The opening of the Cendrars archives in the Swiss capital Bern in the early 1980s allowed researchers to show how the author was received different countries.

Cendrars had varying degrees of impact in different places, his success depending not only the country but also on the translations of his work.

“French-speaking sub-Saharan Africa discovered him thanks to his African Folktales, published in 1921. The book may seem antiquated today, but at the time of its publication it was as important as the discovery of black art by cubist painters,” Leroy explained.

Moderately appreciated

The translation of Cendrars’ texts in the United States is on the other hand only partial.


Thanks to a literary agent in North America, Cendrars was able to publish his first novel, Sutter’s Gold, in English,” Christine Le Quellec Cottier, director of the Blaise Cendrars study centre in Lausanne and Bern said.

“The difficulties came with his Memoirs and especially with Moravagine, a work in which Americans saw violence, a certain form of anarchy and a nihilism linked to the Russian Revolution. It took many years before he was appreciated in the United States.”

“Moderately appreciated,” Leroy adds, who is of the opinion that Cendrars has still not found the place he deserves in America.

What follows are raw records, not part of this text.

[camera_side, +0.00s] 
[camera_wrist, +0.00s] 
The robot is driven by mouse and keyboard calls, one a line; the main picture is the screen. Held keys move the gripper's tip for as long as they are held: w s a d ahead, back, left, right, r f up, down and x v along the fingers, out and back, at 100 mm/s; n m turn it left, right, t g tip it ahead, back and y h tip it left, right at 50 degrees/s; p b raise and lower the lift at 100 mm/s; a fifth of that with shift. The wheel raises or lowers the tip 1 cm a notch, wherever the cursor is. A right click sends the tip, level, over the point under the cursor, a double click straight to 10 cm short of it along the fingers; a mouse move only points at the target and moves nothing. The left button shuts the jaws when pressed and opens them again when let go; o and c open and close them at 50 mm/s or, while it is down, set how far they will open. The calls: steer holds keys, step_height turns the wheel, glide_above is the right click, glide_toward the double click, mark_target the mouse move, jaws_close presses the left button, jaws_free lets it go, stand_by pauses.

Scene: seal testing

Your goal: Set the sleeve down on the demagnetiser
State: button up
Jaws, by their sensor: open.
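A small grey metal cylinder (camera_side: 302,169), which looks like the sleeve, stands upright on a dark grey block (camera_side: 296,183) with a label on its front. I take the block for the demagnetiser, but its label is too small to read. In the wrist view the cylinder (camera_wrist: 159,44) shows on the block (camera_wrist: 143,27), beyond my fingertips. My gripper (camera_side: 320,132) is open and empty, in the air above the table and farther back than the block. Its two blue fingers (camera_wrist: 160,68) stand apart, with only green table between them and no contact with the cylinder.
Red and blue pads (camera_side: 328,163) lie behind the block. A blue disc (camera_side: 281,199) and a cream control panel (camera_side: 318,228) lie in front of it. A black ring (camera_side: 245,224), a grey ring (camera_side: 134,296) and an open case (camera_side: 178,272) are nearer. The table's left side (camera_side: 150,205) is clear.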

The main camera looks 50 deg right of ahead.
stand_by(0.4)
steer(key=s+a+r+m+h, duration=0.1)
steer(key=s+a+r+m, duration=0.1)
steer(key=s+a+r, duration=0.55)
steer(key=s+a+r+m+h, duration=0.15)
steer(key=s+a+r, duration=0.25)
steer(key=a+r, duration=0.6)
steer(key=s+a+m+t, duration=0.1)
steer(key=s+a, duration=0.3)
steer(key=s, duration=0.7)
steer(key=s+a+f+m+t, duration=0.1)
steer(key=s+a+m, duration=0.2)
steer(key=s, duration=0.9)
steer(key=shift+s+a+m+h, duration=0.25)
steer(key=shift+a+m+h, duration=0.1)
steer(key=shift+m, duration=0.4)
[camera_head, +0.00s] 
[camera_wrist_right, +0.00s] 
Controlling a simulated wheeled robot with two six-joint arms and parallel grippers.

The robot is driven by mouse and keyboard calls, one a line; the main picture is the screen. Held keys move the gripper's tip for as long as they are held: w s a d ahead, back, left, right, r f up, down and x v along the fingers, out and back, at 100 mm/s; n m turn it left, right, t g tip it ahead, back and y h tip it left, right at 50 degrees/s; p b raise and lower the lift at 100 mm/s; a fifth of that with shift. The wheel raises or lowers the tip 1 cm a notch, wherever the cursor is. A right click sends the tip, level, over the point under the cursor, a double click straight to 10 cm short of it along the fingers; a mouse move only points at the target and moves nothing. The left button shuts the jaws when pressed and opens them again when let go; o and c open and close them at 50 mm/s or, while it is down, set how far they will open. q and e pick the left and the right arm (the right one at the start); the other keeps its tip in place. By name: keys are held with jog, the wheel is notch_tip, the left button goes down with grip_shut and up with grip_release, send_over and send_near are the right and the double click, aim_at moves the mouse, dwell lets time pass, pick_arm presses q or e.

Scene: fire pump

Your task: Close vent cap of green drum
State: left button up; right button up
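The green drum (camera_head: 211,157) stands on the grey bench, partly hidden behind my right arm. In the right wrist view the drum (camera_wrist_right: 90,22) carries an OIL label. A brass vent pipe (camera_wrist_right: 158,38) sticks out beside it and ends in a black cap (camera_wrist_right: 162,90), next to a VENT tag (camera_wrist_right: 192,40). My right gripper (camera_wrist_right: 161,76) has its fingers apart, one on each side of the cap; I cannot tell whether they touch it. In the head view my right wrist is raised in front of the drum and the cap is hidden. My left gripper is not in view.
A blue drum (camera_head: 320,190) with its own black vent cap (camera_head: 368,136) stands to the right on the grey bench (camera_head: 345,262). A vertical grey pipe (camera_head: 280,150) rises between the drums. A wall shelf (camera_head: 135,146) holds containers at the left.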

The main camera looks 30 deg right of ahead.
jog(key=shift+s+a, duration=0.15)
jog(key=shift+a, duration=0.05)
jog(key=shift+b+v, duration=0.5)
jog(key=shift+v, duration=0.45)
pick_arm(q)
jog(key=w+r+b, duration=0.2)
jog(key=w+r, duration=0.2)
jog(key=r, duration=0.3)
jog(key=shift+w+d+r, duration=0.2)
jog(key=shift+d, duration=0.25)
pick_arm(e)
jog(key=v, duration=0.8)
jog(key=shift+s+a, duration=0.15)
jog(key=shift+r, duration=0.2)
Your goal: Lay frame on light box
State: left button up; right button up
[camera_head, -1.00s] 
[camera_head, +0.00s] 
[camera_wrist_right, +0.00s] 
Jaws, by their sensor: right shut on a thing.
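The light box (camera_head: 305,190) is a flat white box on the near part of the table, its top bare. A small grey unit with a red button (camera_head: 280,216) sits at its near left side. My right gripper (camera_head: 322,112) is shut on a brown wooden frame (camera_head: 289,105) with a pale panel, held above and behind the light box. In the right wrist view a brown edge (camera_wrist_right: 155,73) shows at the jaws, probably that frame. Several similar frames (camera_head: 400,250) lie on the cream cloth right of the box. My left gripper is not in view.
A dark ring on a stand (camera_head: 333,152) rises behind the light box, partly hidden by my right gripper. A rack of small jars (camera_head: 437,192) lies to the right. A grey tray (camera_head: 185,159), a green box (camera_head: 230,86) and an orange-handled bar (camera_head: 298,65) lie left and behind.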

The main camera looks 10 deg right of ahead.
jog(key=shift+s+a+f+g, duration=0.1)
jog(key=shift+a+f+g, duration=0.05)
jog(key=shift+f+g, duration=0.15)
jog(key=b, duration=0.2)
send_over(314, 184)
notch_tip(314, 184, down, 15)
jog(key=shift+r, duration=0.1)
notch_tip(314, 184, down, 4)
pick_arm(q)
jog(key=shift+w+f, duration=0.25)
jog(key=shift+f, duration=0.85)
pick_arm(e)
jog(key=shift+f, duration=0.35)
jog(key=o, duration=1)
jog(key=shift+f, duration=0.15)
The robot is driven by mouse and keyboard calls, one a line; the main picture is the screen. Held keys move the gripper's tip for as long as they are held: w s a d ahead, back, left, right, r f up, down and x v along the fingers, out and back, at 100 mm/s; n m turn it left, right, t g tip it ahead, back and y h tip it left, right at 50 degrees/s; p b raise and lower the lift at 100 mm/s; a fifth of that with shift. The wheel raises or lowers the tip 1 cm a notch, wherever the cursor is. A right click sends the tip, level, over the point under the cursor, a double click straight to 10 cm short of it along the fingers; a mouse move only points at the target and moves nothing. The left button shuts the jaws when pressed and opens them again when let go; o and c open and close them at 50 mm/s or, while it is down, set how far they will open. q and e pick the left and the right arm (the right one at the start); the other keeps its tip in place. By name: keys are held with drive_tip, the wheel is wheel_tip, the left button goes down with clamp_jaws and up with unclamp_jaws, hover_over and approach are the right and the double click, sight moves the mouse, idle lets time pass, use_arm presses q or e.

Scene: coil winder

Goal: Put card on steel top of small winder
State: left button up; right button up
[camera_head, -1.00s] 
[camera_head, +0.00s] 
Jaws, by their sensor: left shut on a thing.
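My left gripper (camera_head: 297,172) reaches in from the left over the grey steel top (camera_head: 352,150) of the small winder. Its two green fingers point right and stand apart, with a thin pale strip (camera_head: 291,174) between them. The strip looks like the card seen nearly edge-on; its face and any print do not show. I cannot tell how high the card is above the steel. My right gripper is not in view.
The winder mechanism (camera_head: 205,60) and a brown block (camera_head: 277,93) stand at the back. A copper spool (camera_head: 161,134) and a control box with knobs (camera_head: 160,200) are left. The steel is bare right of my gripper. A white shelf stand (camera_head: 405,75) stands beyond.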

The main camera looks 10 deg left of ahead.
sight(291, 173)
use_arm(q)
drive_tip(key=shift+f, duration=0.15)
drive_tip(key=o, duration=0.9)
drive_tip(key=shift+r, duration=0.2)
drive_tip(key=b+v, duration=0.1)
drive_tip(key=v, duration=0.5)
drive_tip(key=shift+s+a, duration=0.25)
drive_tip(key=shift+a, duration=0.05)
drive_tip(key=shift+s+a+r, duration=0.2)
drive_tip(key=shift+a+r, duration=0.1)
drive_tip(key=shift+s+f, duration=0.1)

“Over there, he is always seen as a marginal figure, with the exception of the underground circles where he has his readers and admirers. Patti Smith, for example speaks highly of him,” he said.

Cendrars would not be considered politically correct either today.

“His hatred of the Germans, repeated in his Memoirs (Lice, I Have Killed) has not contributed to any success in Germany although it has to be said most of his writings have been translated there,” Leroy pointed out.

1887 : Born in La Chaux-de-Fonds.

1894-1896 : The family moves to Naples.

1897 : Returns to Switzerland where he attends the Untere Realschule in Basel.

1902 : Business college of Neuchâtel.

1904-1907 : Moves to Saint-Petersburg where he works for the Swiss watchmaker Leuba.  

1911 : Travels to New York where he struggles to adapt to the American way of life.

1914-15 : Joins the French army and loses his arm in action.

1916 : Becomes a French citizen.

1924-1927 : Three long trips to Brazil.

1939-1940 : War correspondent with the British army. He spent the rest of the war, listed as Jewish, in Nazi-occupied Paris.

1943-1949 : Writes his Memoirs

1950 : Returns to live in Paris.

1960 : Commander of the (French) Legion of Honour

1961 : Death

Homeland rejection

Cendrars’ reception in French-speaking Europe was quite different. “In Belgium, in the early 1920s, he was everywhere, helped by Robert Guiette, a young Brussels intellectual who admired him, inviting him several times and introducing him to the Belgian literary circles as an avant-garde poet,” said Le Quellec Cottier.

And in France? Cendrars felt so much at home there that he went as far as joining the French Foreign Legion during the First World War.

That decision cost him his right arm and saw him rejected by the neutral Swiss. It took until the centenary of his birth in 1987 to see a reappraisal of Cendrars by the country he had always loved. Although he had travelled extensively, he believed Switzerland encapsulated all the beauty of the world.

Pierre Lazareff, a major French editor, asked him one day to write a reportage about Switzerland.

“You will see, I will show you a country stranger than the Windward Islands, the Amazon or central Africa,” Cendrars responded.

How strange remains a mystery. Cendrars suffered a stroke in 1957 and the assignment was never carried out.